-- start DATASET CONTENT --

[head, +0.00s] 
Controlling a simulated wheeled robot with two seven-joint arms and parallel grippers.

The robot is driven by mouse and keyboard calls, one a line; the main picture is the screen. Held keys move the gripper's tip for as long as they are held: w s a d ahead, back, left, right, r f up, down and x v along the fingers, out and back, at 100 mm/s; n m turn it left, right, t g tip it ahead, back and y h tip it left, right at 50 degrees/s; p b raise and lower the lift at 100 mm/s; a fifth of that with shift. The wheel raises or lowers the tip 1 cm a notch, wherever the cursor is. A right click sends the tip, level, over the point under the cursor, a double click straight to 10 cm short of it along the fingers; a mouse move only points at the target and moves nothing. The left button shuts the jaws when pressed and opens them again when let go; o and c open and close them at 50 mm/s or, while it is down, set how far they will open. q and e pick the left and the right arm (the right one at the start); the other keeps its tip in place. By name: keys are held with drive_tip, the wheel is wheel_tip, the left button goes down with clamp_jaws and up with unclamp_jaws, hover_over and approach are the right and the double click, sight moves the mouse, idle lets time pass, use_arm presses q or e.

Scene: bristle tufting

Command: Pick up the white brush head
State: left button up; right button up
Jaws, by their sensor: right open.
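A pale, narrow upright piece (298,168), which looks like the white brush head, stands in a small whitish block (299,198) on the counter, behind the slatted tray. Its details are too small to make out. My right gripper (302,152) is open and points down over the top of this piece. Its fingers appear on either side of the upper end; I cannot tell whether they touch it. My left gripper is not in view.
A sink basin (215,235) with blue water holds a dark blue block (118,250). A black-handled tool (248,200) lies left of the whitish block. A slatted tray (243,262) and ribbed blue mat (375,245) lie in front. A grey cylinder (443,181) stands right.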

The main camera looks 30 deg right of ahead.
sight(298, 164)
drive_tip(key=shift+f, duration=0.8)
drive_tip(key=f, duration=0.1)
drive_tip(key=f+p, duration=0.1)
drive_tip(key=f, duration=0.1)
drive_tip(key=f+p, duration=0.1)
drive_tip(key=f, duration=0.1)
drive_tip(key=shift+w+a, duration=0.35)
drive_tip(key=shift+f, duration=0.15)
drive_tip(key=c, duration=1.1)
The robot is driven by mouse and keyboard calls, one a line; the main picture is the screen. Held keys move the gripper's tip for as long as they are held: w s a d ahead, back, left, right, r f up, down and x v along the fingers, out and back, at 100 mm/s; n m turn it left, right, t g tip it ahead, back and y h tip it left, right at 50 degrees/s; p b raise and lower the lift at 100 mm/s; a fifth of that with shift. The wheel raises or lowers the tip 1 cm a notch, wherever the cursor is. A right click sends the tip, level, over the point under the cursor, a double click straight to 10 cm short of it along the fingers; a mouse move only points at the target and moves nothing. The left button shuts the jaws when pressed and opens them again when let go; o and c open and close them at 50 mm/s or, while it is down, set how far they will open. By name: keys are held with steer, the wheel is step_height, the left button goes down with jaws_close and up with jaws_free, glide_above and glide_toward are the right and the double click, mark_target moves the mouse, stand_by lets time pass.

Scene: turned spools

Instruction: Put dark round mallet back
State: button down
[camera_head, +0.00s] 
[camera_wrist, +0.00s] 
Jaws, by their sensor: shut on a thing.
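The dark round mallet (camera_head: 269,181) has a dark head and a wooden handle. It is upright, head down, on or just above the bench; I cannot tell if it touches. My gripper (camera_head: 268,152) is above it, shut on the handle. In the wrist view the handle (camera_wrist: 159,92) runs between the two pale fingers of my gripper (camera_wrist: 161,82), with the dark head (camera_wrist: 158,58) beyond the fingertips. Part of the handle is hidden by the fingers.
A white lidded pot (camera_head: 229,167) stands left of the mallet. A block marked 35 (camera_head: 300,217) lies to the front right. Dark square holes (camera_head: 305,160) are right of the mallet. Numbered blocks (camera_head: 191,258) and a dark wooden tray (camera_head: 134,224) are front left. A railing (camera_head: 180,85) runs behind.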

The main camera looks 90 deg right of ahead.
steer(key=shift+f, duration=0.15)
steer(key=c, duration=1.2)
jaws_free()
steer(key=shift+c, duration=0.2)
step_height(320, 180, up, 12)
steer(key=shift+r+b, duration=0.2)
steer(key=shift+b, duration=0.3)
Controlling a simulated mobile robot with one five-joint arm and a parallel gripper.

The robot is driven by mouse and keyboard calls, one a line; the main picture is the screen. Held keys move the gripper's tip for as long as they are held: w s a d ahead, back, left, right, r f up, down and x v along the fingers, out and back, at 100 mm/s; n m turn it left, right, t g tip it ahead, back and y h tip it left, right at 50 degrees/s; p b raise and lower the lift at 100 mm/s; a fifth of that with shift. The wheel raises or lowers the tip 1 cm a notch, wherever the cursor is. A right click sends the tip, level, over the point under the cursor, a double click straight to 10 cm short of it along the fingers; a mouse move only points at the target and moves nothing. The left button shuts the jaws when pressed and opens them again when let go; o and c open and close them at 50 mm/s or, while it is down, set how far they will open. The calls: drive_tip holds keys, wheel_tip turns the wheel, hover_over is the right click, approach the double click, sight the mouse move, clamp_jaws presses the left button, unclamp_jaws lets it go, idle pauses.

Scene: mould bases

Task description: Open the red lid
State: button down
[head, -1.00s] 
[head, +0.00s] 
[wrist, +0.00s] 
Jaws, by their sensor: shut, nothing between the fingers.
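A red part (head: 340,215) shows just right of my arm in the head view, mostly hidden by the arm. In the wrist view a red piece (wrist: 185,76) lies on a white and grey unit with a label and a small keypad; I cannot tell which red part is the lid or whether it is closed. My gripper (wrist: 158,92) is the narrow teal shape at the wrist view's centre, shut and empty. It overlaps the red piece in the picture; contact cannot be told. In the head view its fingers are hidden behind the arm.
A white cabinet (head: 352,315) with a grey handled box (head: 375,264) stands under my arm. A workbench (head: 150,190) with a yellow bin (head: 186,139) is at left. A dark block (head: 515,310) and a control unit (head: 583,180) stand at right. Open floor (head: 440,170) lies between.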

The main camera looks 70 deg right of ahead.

-- end DATASET CONTENT --

Start at the line with "Scene: mould bases", stop at the line with "[wrist, +0.00s]", and return every line in that stretch exactly, those two included.

Scene: mould bases

Task description: Open the red lid
State: button down
[head, -1.00s] 
[head, +0.00s] 
[wrist, +0.00s] 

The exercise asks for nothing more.